President John Dramani Mahama has launched the Vegetable Development Project, another leg of the broader Feed Ghana Agricultural Transformation Agenda (2025 to 2028).
Under the vegetable project, also called Yeridua, the Ministry of Food and Agriculture would introduce climate-smart technologies, improve seed varieties, sustainable irrigation management techniques, and structured marketing arrangements.
It also makes provision for guaranteed off-takes, cold chain and packhouse infrastructure, capacity building for women-led businesses and youth entrepreneurs, and linkages to processing industries to promote value addition.
Launching the project in Kukuom in the Ahafo region on Thursday, President Mahama stressed that the vegetable sub-sector offers some of the highest returns in agriculture as it is labour-intensive, it has short cropping cycles, supports rapid income generation and provides healthy food options.
“When we strengthen the vegetable value chain, we’re strengthening household nutrition, we create jobs, we reduce imports and we increase farmers incomes.
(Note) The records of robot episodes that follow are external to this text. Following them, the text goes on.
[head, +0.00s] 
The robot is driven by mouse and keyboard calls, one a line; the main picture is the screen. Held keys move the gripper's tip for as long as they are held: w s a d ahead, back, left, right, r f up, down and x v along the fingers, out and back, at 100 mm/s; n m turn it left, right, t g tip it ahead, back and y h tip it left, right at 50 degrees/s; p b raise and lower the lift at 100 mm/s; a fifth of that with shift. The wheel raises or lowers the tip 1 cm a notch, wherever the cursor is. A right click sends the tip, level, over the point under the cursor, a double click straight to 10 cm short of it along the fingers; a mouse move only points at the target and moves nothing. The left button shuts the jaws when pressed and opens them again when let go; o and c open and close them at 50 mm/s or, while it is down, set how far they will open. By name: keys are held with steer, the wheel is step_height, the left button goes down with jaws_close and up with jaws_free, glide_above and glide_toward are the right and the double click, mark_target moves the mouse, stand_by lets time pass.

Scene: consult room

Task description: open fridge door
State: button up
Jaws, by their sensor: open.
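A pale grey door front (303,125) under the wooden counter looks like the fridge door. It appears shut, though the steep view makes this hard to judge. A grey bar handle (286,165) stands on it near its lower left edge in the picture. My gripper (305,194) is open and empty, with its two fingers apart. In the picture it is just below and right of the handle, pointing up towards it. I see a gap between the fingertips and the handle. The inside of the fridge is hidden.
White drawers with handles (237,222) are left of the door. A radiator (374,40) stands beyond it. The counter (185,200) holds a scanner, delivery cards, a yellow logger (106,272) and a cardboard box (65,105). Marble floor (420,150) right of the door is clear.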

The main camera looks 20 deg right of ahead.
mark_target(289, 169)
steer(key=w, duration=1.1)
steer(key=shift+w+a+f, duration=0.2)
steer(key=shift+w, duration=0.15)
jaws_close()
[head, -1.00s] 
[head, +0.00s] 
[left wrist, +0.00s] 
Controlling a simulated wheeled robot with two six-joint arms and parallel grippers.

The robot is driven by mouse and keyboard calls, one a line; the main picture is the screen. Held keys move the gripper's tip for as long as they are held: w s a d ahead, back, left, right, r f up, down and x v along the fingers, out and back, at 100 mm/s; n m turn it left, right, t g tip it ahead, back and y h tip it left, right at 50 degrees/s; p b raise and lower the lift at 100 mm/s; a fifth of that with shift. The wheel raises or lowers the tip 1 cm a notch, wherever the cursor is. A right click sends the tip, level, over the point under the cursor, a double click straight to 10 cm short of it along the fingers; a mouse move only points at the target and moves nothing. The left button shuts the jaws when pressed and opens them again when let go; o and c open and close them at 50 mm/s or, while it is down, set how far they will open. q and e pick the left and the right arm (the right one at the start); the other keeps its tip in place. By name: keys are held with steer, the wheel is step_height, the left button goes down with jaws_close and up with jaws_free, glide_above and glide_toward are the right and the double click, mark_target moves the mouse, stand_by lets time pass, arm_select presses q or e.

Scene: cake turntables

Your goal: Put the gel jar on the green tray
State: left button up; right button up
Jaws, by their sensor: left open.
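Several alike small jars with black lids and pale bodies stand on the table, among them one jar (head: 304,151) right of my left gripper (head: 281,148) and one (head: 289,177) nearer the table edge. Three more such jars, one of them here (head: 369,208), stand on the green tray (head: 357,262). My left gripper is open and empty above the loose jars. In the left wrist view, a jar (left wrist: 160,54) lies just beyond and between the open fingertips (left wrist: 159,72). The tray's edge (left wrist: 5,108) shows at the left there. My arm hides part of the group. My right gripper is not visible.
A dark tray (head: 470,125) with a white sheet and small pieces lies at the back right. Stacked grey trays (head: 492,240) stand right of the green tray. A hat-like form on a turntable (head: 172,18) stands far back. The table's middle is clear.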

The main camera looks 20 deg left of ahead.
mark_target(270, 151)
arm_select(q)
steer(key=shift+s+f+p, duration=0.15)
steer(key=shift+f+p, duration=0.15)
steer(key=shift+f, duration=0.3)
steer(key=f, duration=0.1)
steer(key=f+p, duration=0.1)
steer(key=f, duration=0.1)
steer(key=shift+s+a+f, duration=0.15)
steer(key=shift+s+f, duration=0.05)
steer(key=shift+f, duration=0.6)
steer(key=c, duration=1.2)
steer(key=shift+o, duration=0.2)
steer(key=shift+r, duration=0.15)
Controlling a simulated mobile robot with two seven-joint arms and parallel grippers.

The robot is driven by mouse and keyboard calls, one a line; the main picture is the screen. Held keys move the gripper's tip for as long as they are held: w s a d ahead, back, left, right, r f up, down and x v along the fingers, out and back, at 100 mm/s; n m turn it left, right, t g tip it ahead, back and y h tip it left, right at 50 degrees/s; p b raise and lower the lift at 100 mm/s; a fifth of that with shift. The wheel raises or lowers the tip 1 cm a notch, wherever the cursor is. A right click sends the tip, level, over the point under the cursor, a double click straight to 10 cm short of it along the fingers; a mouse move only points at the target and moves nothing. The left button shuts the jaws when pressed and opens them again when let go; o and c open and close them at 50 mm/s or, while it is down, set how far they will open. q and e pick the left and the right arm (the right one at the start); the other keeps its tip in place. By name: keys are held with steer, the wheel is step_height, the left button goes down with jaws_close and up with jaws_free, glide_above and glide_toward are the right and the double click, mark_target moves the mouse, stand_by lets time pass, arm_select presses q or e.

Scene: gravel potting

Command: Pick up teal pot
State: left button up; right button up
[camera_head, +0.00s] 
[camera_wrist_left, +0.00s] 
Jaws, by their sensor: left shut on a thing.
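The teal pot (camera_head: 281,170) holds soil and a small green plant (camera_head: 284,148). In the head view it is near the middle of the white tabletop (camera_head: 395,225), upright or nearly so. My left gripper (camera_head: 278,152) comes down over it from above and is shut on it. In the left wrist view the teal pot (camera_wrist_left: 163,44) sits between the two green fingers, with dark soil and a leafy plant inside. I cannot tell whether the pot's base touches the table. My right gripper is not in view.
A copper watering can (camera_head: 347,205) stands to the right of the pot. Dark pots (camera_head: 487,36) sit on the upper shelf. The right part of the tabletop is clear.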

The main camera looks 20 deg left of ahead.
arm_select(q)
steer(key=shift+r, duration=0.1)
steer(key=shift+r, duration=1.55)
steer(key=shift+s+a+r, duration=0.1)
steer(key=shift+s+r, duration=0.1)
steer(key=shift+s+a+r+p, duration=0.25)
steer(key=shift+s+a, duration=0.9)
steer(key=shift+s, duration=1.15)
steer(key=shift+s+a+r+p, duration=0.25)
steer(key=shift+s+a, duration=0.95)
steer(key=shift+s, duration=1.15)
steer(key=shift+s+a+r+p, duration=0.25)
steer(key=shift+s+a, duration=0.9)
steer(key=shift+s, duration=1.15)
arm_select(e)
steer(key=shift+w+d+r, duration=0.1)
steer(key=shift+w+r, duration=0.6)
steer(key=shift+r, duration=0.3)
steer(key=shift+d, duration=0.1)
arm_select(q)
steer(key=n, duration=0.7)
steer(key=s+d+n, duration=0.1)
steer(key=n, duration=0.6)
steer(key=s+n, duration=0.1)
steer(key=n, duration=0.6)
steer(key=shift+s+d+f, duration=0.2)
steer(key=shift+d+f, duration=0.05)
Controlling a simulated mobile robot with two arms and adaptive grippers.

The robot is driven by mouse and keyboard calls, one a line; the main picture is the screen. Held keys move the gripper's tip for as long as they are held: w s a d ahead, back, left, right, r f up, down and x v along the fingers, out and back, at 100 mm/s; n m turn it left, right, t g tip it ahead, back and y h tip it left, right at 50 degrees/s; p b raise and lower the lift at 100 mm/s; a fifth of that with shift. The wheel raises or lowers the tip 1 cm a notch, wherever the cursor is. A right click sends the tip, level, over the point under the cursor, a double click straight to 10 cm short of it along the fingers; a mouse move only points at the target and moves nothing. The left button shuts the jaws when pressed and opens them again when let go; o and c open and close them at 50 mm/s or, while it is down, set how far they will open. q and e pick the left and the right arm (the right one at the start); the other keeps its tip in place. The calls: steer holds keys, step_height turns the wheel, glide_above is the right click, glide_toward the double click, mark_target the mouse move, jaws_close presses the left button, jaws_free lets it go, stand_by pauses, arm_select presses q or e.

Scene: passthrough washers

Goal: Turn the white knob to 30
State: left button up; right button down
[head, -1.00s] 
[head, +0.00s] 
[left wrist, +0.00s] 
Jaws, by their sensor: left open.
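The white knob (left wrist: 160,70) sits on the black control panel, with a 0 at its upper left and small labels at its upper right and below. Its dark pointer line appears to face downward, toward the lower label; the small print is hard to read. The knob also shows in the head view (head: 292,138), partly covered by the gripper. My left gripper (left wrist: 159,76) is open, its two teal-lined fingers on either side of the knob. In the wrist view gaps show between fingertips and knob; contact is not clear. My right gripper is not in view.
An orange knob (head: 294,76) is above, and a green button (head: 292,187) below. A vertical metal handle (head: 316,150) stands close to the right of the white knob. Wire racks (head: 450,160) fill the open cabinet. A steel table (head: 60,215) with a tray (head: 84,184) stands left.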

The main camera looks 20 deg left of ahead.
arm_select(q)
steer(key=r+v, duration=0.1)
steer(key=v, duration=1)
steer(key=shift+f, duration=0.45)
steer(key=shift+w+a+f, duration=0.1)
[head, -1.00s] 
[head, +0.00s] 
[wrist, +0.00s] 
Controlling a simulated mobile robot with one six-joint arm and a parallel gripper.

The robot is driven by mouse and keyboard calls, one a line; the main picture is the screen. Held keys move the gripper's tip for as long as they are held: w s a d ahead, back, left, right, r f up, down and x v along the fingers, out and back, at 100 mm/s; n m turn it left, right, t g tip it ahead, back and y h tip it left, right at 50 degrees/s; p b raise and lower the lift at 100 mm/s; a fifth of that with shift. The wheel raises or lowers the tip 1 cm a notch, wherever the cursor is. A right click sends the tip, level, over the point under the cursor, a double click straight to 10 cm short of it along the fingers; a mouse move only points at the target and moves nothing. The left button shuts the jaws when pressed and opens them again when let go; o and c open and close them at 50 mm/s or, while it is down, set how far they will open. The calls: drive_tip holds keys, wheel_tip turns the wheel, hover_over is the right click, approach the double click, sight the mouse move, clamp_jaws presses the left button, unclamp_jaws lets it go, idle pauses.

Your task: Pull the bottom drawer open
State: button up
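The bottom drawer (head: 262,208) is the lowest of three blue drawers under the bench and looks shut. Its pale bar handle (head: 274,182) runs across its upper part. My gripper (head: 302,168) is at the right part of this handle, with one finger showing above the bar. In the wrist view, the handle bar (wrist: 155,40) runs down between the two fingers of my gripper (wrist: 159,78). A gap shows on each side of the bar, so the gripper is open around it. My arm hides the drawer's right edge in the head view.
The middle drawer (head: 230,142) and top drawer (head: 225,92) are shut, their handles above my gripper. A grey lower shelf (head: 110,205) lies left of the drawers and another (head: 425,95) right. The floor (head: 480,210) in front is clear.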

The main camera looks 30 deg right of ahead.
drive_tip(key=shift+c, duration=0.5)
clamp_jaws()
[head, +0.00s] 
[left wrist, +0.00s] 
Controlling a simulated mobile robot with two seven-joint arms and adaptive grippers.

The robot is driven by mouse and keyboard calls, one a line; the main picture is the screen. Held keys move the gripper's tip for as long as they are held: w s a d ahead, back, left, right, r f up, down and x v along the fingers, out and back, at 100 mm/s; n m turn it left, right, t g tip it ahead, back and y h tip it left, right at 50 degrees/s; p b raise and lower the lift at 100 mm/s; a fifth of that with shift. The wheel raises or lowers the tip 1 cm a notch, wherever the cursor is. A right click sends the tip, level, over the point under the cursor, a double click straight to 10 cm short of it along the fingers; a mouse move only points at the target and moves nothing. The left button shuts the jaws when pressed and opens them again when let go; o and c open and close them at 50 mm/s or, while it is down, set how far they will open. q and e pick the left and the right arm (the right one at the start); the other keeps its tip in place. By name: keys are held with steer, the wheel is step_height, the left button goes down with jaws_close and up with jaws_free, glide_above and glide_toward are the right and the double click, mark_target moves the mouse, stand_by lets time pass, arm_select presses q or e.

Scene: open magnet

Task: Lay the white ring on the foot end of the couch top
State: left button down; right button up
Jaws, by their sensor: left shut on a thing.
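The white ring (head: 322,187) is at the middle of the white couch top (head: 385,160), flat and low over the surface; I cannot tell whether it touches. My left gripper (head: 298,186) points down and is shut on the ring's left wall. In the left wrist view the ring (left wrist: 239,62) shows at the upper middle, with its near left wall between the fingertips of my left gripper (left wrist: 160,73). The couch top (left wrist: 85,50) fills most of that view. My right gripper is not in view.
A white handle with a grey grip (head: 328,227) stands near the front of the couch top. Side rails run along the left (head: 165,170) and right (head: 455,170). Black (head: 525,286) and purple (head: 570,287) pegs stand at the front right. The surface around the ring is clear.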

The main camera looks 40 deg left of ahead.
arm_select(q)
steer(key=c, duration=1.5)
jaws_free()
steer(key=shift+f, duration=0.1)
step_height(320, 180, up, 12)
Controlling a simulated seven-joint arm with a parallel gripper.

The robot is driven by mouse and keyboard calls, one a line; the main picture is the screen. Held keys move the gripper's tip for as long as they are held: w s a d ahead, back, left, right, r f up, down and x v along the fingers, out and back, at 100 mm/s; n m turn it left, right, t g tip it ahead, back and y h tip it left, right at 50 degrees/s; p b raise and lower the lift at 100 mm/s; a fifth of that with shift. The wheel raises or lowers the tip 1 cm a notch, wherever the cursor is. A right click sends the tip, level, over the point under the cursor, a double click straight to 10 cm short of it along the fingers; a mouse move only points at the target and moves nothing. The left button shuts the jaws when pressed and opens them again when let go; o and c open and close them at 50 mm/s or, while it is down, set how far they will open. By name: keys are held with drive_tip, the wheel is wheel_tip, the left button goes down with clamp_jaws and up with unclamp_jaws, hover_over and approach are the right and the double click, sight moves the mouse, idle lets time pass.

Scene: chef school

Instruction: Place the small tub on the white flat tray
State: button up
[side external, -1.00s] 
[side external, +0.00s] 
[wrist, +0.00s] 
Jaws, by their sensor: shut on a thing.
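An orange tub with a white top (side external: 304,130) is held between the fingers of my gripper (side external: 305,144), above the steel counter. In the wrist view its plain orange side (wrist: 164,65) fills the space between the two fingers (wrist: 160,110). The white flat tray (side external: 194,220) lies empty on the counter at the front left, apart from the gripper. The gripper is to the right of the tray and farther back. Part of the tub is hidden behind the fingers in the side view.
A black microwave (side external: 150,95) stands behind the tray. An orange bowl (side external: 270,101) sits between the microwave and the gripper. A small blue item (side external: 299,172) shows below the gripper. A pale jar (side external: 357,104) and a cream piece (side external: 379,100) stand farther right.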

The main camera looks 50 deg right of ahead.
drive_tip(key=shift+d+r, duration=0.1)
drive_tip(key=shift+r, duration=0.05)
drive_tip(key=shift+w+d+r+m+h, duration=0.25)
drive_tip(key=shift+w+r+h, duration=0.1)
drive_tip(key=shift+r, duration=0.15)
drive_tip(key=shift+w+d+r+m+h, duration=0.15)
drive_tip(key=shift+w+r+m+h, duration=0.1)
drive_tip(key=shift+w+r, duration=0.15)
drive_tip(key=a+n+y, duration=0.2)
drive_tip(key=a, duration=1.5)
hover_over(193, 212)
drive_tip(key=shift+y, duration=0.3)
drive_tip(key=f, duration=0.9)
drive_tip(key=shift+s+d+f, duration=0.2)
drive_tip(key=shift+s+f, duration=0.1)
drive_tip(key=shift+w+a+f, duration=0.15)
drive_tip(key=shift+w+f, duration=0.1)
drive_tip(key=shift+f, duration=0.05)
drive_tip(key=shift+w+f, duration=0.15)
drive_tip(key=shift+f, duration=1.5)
This is the vision that is driving today’s economy,” President Mahama said.
According to President Mahama, the launch of the Vegetable Development Project marked another significant step in his government’s reset agenda.
“As President, I wish to reaffirm government’s commitment to expanding infrastructure, supporting smallholder, medium and commercial farmers, providing mechanisation services, strengthening storage and markets, investing in agro-processing and value chains, building a resilient technology-enabled inclusive agricultural sector.
“With discipline, unity and a shared sense of purpose, we will feed Ghana, we will grow Ghana and we will transform Ghana,” he stated.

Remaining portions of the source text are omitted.